Consulting expense decreased to $2,156,629 from $5,442,447 as a result of our issuing less stock for services. We do not anticipate any material increase in such expense in 2008.

General and administrative expenses increased to $398,044 from $291,691 primarily due to operations of having four subsidiaries in 2007 rather than three subsidiaries in 2006. We do not expect any material increase in such expenses in 2008.

Interest Expense

Interest expense of $35,088 and $62,674 were incurred during the years ended April 30, 2007 and 2006, respectively.
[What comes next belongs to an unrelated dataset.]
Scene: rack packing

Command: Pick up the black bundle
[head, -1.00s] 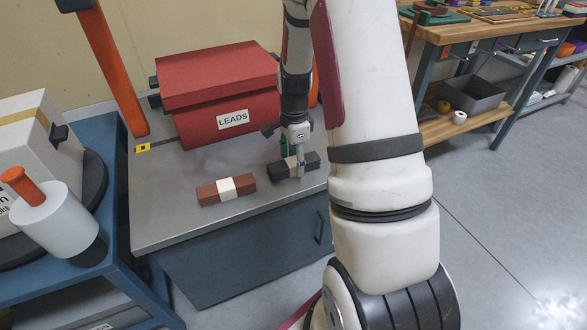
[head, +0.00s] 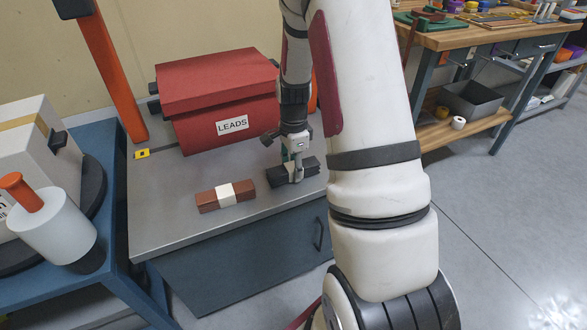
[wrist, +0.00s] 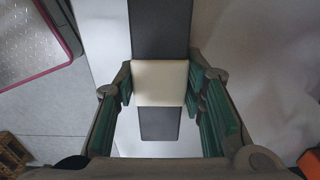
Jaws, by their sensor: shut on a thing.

The amount of interest expense decreased substantially as the company eliminated virtually all its debt by issuing stock.
As a result, we do not expect any material increase in such expense in 2008.

Liquidity and Capital Resources

As of April 30, 2007, we had working capital of $3,314,325. As a result of our operating losses during the year ended April 30, 2007, we generated a cash flow deficit of $391,956 from operating activities. We utilized cash flows in connection with investing activities of $693,995 during the year ended April 30, 2007. We met our cash requirements for the year ended April 30, 2007 with sales of common stock for $1,085,750.

We have no off-balance sheet arrangements, special purpose entities, financing partnerships or guarantees.